Toddlers are constantly attempting to learn and master new and challenging skills, such as walking, running, and climbing.  Although I do not remember these milestones in my own life, I am watching my daughter go through them.  It is exciting and wonderful, while being frustrating and scary.

Along with physical growth, toddlers are also trying to gain their independence.  I have found that this is the most challenging aspect as a parent.  This toddler mission explains why children of this age use the word "no" so many times in a day, and want to do things their own way.  In learning to be an independent individual, toddlers might test limits, and refuse to do things.  It is hard to balance the need for independence when one is still so dependent on others.

In addition, one and two year old children are learning to talk, but cannot always clearly express their wants and needs.  Toddlers also do not know how to appropriately display emotions, they are still learning.

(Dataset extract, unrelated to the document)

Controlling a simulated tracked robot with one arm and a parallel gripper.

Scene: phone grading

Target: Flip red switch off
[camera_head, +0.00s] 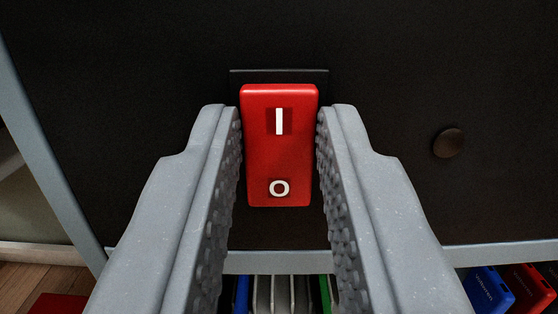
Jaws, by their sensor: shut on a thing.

Keeping all of this in mind, here are some helpful tips to get through this fun and active time in your child's life:
1.  Offer choices as much as you possibly can, even if it seems silly.  Make sure the choices are clear, and keep it simple.  Also, there should be a definite answer, "no" cannot be and option.  Here are some examples of times and ways I offer my daughter choices.
      "Would you like the blue plate or the orange plate?"
      "Who is going to brush teeth with you tonight, Mommy or Daddy?"
      "Are you going to wear your green shirt or your purple shirt?"
      "Do you want to get your diaper changed on the table or the bed?"
2.  Countdowns help end activities, or give warning to upcoming events.  I do five minute countdowns for my daughter.  I remind her how much time is left after each minute.  Examples of how I use this approach:
      "There are five minutes left until bedtime."
      "In five minutes we are leaving the park."
      "We are going into your stroller to walk the dog in five minutes."
3.  This advice was passed down from a very good friend, and a mom of three.  Have your child say "goodbye" to things/places when it is time to leave or stop the activity.   It gives your toddler a sense of closure and control, and it works well for my daughter.  Here are some times I use this method:
      "Say goodbye to the park.  Bye-bye swings, bye-bye slide and sandbox.  See you soon"
      "Time to say goodbye to the bath.  Bye-bye bath, thank you for getting me clean."
4.  Use distraction.  In other words, if your child is doing something you do not care for, try getting their attention on a different activity.  For instance, if your little one is throwing toys, start reading a book to a bunch of his/her dolls.
5.  Try not to use the word "no" or to make negative statements.  Tell your toddler what he/she CAN do, rather than telling what they cannot do.  For instance, if your little one starts to color on the floor you can say, "We can use crayons on paper."  In my daughter's playroom, we have one rack of DVDs.  When she starts to play with them, I say, "You can play with any of the toys in this room."
6.  Set your expectations before starting an activity.  State rules before you begin playing.
      "Let's keep the play dough on the mat."
      "We are going for a walk.  We hold hands outside."

Keep in mind that every child is different, and every day is different.  Sometimes one strategy will work one day, and not the next.  One approach might work for one toddler, but not another.  Experiment, and see which ones work for you and your child, and if you have any advice, please share!